Write the listing out again, all of it, word for word.

::: Entries shown :::

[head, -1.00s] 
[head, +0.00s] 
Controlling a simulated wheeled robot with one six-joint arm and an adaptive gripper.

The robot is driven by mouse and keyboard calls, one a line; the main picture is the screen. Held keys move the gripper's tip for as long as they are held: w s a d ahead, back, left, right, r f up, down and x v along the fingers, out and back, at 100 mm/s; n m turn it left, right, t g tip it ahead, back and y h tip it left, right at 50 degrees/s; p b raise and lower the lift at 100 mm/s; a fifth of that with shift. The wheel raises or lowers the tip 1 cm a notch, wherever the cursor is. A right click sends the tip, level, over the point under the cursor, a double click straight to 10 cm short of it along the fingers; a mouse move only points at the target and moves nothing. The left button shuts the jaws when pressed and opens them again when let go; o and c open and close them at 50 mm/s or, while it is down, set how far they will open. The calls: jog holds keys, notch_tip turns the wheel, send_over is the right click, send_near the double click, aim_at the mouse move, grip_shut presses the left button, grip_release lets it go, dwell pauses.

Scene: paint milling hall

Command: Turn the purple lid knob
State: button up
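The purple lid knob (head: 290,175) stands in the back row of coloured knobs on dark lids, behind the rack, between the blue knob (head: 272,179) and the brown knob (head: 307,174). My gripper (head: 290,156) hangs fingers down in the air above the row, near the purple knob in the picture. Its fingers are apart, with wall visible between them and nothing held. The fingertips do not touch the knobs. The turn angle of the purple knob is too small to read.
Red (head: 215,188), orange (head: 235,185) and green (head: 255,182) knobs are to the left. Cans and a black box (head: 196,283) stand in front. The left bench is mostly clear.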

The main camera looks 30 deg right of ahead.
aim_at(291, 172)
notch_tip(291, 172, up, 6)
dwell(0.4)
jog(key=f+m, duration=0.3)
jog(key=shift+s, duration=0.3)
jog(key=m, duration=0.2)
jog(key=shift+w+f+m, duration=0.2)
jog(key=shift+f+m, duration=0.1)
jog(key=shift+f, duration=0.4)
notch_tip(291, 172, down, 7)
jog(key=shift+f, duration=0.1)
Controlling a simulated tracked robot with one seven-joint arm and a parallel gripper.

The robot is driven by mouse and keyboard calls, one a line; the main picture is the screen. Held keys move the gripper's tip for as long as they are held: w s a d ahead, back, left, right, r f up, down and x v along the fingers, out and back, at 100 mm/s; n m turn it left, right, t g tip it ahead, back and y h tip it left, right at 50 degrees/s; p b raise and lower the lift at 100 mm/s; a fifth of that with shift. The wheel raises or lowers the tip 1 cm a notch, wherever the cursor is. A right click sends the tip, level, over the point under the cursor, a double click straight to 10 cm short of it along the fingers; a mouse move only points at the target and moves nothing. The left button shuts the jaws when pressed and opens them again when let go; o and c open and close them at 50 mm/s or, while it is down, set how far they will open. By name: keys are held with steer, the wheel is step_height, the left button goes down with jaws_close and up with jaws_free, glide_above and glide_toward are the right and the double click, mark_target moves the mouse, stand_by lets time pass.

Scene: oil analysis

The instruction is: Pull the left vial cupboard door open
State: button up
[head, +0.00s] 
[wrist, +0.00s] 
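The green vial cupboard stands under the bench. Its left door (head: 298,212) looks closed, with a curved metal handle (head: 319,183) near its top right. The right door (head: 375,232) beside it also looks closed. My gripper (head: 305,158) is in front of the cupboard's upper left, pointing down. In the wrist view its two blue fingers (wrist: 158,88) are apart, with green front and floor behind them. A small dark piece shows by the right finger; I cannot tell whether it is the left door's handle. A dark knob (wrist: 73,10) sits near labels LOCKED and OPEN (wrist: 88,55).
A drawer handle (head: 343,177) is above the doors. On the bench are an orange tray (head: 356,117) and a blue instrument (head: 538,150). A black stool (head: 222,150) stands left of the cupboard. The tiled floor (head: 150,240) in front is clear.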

:::

• Problem solution
[head, -1.00s] 
[head, +0.00s] 
Controlling a simulated wheeled robot with one six-joint arm and an adaptive gripper.

The robot is driven by mouse and keyboard calls, one a line; the main picture is the screen. Held keys move the gripper's tip for as long as they are held: w s a d ahead, back, left, right, r f up, down and x v along the fingers, out and back, at 100 mm/s; n m turn it left, right, t g tip it ahead, back and y h tip it left, right at 50 degrees/s; p b raise and lower the lift at 100 mm/s; a fifth of that with shift. The wheel raises or lowers the tip 1 cm a notch, wherever the cursor is. A right click sends the tip, level, over the point under the cursor, a double click straight to 10 cm short of it along the fingers; a mouse move only points at the target and moves nothing. The left button shuts the jaws when pressed and opens them again when let go; o and c open and close them at 50 mm/s or, while it is down, set how far they will open. The calls: jog holds keys, notch_tip turns the wheel, send_over is the right click, send_near the double click, aim_at the mouse move, grip_shut presses the left button, grip_release lets it go, dwell pauses.

Scene: paint milling hall

Command: Turn the purple lid knob
State: button up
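The purple lid knob (head: 290,175) stands in the back row of coloured knobs on dark lids, behind the rack, between the blue knob (head: 272,179) and the brown knob (head: 307,174). My gripper (head: 290,156) hangs fingers down in the air above the row, near the purple knob in the picture. Its fingers are apart, with wall visible between them and nothing held. The fingertips do not touch the knobs. The turn angle of the purple knob is too small to read.
Red (head: 215,188), orange (head: 235,185) and green (head: 255,182) knobs are to the left. Cans and a black box (head: 196,283) stand in front. The left bench is mostly clear.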

The main camera looks 30 deg right of ahead.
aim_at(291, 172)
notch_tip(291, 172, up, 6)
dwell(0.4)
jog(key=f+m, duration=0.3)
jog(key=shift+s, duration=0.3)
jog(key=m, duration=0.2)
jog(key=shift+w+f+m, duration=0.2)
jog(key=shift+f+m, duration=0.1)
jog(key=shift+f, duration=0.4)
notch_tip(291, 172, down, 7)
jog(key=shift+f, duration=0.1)
Controlling a simulated tracked robot with one seven-joint arm and a parallel gripper.

The robot is driven by mouse and keyboard calls, one a line; the main picture is the screen. Held keys move the gripper's tip for as long as they are held: w s a d ahead, back, left, right, r f up, down and x v along the fingers, out and back, at 100 mm/s; n m turn it left, right, t g tip it ahead, back and y h tip it left, right at 50 degrees/s; p b raise and lower the lift at 100 mm/s; a fifth of that with shift. The wheel raises or lowers the tip 1 cm a notch, wherever the cursor is. A right click sends the tip, level, over the point under the cursor, a double click straight to 10 cm short of it along the fingers; a mouse move only points at the target and moves nothing. The left button shuts the jaws when pressed and opens them again when let go; o and c open and close them at 50 mm/s or, while it is down, set how far they will open. By name: keys are held with steer, the wheel is step_height, the left button goes down with jaws_close and up with jaws_free, glide_above and glide_toward are the right and the double click, mark_target moves the mouse, stand_by lets time pass.

Scene: oil analysis

The instruction is: Pull the left vial cupboard door open
State: button up
[head, +0.00s] 
[wrist, +0.00s] 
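The green vial cupboard stands under the bench. Its left door (head: 298,212) looks closed, with a curved metal handle (head: 319,183) near its top right. The right door (head: 375,232) beside it also looks closed. My gripper (head: 305,158) is in front of the cupboard's upper left, pointing down. In the wrist view its two blue fingers (wrist: 158,88) are apart, with green front and floor behind them. A small dark piece shows by the right finger; I cannot tell whether it is the left door's handle. A dark knob (wrist: 73,10) sits near labels LOCKED and OPEN (wrist: 88,55).
A drawer handle (head: 343,177) is above the doors. On the bench are an orange tray (head: 356,117) and a blue instrument (head: 538,150). A black stool (head: 222,150) stands left of the cupboard. The tiled floor (head: 150,240) in front is clear.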

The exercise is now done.